>> Start RECORDS FOR THE TASK

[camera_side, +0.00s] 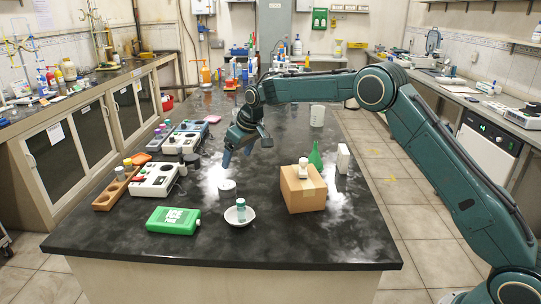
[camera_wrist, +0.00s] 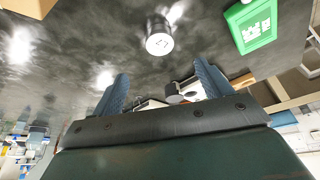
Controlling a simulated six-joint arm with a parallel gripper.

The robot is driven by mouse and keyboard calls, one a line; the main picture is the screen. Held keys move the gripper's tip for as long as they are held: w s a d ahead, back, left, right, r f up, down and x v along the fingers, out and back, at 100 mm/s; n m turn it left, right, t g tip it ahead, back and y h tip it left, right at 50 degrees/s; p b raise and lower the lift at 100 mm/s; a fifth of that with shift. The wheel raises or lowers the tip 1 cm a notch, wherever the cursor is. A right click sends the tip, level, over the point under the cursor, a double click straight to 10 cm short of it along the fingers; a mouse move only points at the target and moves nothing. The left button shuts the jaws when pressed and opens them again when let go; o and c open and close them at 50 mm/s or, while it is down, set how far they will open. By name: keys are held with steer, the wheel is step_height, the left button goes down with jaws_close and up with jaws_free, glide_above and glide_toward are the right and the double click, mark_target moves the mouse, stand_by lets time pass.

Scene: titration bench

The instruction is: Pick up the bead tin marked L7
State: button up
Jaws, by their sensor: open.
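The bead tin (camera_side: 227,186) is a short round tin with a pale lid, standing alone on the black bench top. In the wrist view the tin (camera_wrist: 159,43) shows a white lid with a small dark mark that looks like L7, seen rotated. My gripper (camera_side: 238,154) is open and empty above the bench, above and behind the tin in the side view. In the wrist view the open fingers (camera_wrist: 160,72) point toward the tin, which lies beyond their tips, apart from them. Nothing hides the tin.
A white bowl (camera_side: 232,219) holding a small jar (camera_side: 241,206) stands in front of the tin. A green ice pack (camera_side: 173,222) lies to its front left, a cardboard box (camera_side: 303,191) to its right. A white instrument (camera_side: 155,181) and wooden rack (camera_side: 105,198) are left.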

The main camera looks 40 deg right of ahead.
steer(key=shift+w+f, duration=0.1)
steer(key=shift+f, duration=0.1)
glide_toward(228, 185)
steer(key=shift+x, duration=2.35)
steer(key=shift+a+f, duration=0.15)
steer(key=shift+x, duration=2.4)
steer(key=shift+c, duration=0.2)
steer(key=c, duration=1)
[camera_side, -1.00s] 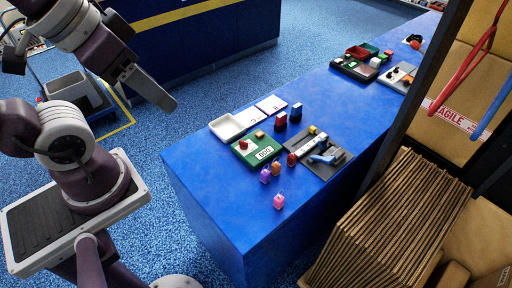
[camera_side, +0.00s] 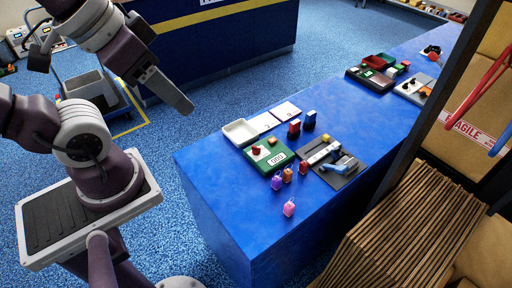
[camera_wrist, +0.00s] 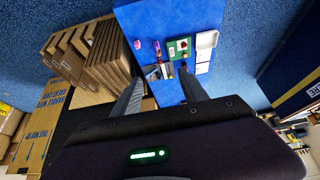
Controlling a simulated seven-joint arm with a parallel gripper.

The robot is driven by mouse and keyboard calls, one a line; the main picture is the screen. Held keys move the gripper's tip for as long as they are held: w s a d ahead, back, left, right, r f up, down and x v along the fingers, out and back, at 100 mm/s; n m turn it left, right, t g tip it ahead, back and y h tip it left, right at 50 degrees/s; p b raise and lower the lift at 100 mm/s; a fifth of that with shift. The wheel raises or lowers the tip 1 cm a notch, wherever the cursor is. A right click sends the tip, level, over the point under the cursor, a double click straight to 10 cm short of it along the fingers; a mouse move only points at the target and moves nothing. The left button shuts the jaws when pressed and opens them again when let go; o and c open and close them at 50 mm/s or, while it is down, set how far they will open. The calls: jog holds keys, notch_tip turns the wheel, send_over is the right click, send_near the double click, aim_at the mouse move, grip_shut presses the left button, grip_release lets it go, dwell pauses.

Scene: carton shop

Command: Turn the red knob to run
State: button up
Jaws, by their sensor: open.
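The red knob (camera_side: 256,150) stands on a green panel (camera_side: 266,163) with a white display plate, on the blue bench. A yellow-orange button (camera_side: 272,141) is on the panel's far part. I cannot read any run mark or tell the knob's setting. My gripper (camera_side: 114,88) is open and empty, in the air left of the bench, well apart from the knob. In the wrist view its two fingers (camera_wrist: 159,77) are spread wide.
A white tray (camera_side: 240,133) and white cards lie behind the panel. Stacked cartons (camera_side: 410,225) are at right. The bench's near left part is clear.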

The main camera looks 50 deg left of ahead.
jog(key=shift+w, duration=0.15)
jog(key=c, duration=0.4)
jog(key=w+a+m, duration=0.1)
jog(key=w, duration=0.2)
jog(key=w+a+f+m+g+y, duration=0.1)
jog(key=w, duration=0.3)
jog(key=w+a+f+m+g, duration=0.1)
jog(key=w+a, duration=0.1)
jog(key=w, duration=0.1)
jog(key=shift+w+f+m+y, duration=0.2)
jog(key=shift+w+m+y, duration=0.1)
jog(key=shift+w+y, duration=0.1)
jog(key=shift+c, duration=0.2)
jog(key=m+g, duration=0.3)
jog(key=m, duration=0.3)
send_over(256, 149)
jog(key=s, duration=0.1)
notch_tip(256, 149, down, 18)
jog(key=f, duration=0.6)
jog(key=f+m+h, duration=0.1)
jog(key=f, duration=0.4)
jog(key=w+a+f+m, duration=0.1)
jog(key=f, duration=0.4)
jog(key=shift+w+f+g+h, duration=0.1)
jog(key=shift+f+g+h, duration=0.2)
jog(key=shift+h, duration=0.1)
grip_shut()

>> End RECORDS FOR THE TASK

Print each of the records above exactly as written, leaving no picture in the copy.

[camera_side, +0.00s] 
[camera_wrist, +0.00s] 
Controlling a simulated six-joint arm with a parallel gripper.

The robot is driven by mouse and keyboard calls, one a line; the main picture is the screen. Held keys move the gripper's tip for as long as they are held: w s a d ahead, back, left, right, r f up, down and x v along the fingers, out and back, at 100 mm/s; n m turn it left, right, t g tip it ahead, back and y h tip it left, right at 50 degrees/s; p b raise and lower the lift at 100 mm/s; a fifth of that with shift. The wheel raises or lowers the tip 1 cm a notch, wherever the cursor is. A right click sends the tip, level, over the point under the cursor, a double click straight to 10 cm short of it along the fingers; a mouse move only points at the target and moves nothing. The left button shuts the jaws when pressed and opens them again when let go; o and c open and close them at 50 mm/s or, while it is down, set how far they will open. By name: keys are held with steer, the wheel is step_height, the left button goes down with jaws_close and up with jaws_free, glide_above and glide_toward are the right and the double click, mark_target moves the mouse, stand_by lets time pass.

Scene: titration bench

The instruction is: Pick up the bead tin marked L7
State: button up
Jaws, by their sensor: open.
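The bead tin (camera_side: 227,186) is a short round tin with a pale lid, standing alone on the black bench top. In the wrist view the tin (camera_wrist: 159,43) shows a white lid with a small dark mark that looks like L7, seen rotated. My gripper (camera_side: 238,154) is open and empty above the bench, above and behind the tin in the side view. In the wrist view the open fingers (camera_wrist: 160,72) point toward the tin, which lies beyond their tips, apart from them. Nothing hides the tin.
A white bowl (camera_side: 232,219) holding a small jar (camera_side: 241,206) stands in front of the tin. A green ice pack (camera_side: 173,222) lies to its front left, a cardboard box (camera_side: 303,191) to its right. A white instrument (camera_side: 155,181) and wooden rack (camera_side: 105,198) are left.

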The main camera looks 40 deg right of ahead.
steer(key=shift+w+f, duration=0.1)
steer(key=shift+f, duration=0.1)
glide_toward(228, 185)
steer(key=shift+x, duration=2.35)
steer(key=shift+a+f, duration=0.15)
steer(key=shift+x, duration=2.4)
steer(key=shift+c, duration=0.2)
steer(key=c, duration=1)
[camera_side, -1.00s] 
[camera_side, +0.00s] 
[camera_wrist, +0.00s] 
Controlling a simulated seven-joint arm with a parallel gripper.

The robot is driven by mouse and keyboard calls, one a line; the main picture is the screen. Held keys move the gripper's tip for as long as they are held: w s a d ahead, back, left, right, r f up, down and x v along the fingers, out and back, at 100 mm/s; n m turn it left, right, t g tip it ahead, back and y h tip it left, right at 50 degrees/s; p b raise and lower the lift at 100 mm/s; a fifth of that with shift. The wheel raises or lowers the tip 1 cm a notch, wherever the cursor is. A right click sends the tip, level, over the point under the cursor, a double click straight to 10 cm short of it along the fingers; a mouse move only points at the target and moves nothing. The left button shuts the jaws when pressed and opens them again when let go; o and c open and close them at 50 mm/s or, while it is down, set how far they will open. The calls: jog holds keys, notch_tip turns the wheel, send_over is the right click, send_near the double click, aim_at the mouse move, grip_shut presses the left button, grip_release lets it go, dwell pauses.

Scene: carton shop

Command: Turn the red knob to run
State: button up
Jaws, by their sensor: open.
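The red knob (camera_side: 256,150) stands on a green panel (camera_side: 266,163) with a white display plate, on the blue bench. A yellow-orange button (camera_side: 272,141) is on the panel's far part. I cannot read any run mark or tell the knob's setting. My gripper (camera_side: 114,88) is open and empty, in the air left of the bench, well apart from the knob. In the wrist view its two fingers (camera_wrist: 159,77) are spread wide.
A white tray (camera_side: 240,133) and white cards lie behind the panel. Stacked cartons (camera_side: 410,225) are at right. The bench's near left part is clear.

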The main camera looks 50 deg left of ahead.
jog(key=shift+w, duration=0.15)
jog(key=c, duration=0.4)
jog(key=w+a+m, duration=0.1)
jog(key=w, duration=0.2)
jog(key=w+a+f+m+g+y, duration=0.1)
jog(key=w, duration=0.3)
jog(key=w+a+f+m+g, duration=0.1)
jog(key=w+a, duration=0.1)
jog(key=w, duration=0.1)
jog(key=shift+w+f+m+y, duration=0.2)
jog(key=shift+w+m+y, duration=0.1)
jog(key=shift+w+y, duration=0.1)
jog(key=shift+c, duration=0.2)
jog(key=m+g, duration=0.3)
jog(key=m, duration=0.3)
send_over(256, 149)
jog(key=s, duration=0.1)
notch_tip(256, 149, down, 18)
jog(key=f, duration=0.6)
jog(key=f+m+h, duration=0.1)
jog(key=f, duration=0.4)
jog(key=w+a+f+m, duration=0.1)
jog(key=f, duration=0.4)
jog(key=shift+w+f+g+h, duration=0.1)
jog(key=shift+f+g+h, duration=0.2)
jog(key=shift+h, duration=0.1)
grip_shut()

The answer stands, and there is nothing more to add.